Stated exercise:
Reproduce the complete listing without any deviation.

Data lines:
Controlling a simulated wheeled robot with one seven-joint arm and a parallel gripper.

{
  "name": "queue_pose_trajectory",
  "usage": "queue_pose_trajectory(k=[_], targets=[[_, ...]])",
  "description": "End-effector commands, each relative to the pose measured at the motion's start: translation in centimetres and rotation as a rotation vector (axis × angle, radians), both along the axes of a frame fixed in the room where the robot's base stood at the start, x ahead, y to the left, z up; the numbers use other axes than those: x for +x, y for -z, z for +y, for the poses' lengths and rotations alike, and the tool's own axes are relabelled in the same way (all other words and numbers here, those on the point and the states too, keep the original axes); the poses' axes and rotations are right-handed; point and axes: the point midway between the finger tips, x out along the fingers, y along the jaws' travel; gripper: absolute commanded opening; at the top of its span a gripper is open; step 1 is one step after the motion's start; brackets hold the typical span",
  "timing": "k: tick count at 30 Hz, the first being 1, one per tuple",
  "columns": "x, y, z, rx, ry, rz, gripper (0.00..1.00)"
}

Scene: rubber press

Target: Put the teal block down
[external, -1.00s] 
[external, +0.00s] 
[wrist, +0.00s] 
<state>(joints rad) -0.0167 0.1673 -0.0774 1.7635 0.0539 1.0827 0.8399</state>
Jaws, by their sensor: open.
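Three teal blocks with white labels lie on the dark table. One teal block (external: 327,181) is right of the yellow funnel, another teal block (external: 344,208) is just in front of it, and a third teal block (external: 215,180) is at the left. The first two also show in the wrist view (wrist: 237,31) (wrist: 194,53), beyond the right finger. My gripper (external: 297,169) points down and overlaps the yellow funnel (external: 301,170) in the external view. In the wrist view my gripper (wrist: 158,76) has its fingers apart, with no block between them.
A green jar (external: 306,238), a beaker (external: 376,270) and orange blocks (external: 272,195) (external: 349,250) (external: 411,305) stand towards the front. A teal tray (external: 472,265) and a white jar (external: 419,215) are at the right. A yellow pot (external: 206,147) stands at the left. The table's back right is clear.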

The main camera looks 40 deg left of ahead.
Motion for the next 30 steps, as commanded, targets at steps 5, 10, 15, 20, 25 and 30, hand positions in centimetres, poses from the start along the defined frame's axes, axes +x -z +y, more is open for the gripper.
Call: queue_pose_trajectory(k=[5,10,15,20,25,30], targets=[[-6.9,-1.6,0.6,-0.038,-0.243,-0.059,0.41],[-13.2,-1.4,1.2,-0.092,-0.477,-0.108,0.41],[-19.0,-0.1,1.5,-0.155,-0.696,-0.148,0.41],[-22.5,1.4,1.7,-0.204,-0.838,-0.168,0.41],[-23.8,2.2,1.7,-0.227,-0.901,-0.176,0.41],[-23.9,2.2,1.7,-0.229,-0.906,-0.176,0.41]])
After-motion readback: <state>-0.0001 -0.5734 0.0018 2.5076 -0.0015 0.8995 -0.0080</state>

Solution for this task:
Controlling a simulated wheeled robot with one seven-joint arm and a parallel gripper.

{
  "name": "queue_pose_trajectory",
  "usage": "queue_pose_trajectory(k=[_], targets=[[_, ...]])",
  "description": "End-effector commands, each relative to the pose measured at the motion's start: translation in centimetres and rotation as a rotation vector (axis × angle, radians), both along the axes of a frame fixed in the room where the robot's base stood at the start, x ahead, y to the left, z up; the numbers use other axes than those: x for +x, y for -z, z for +y, for the poses' lengths and rotations alike, and the tool's own axes are relabelled in the same way (all other words and numbers here, those on the point and the states too, keep the original axes); the poses' axes and rotations are right-handed; point and axes: the point midway between the finger tips, x out along the fingers, y along the jaws' travel; gripper: absolute commanded opening; at the top of its span a gripper is open; step 1 is one step after the motion's start; brackets hold the typical span",
  "timing": "k: tick count at 30 Hz, the first being 1, one per tuple",
  "columns": "x, y, z, rx, ry, rz, gripper (0.00..1.00)"
}

Scene: rubber press

Target: Put the teal block down
[external, -1.00s] 
[external, +0.00s] 
[wrist, +0.00s] 
<state>(joints rad) -0.0167 0.1673 -0.0774 1.7635 0.0539 1.0827 0.8399</state>
Jaws, by their sensor: open.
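Three teal blocks with white labels lie on the dark table. One teal block (external: 327,181) is right of the yellow funnel, another teal block (external: 344,208) is just in front of it, and a third teal block (external: 215,180) is at the left. The first two also show in the wrist view (wrist: 237,31) (wrist: 194,53), beyond the right finger. My gripper (external: 297,169) points down and overlaps the yellow funnel (external: 301,170) in the external view. In the wrist view my gripper (wrist: 158,76) has its fingers apart, with no block between them.
A green jar (external: 306,238), a beaker (external: 376,270) and orange blocks (external: 272,195) (external: 349,250) (external: 411,305) stand towards the front. A teal tray (external: 472,265) and a white jar (external: 419,215) are at the right. A yellow pot (external: 206,147) stands at the left. The table's back right is clear.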

The main camera looks 40 deg left of ahead.
Motion for the next 30 steps, as commanded, targets at steps 5, 10, 15, 20, 25 and 30, hand positions in centimetres, poses from the start along the defined frame's axes, axes +x -z +y, more is open for the gripper.
Call: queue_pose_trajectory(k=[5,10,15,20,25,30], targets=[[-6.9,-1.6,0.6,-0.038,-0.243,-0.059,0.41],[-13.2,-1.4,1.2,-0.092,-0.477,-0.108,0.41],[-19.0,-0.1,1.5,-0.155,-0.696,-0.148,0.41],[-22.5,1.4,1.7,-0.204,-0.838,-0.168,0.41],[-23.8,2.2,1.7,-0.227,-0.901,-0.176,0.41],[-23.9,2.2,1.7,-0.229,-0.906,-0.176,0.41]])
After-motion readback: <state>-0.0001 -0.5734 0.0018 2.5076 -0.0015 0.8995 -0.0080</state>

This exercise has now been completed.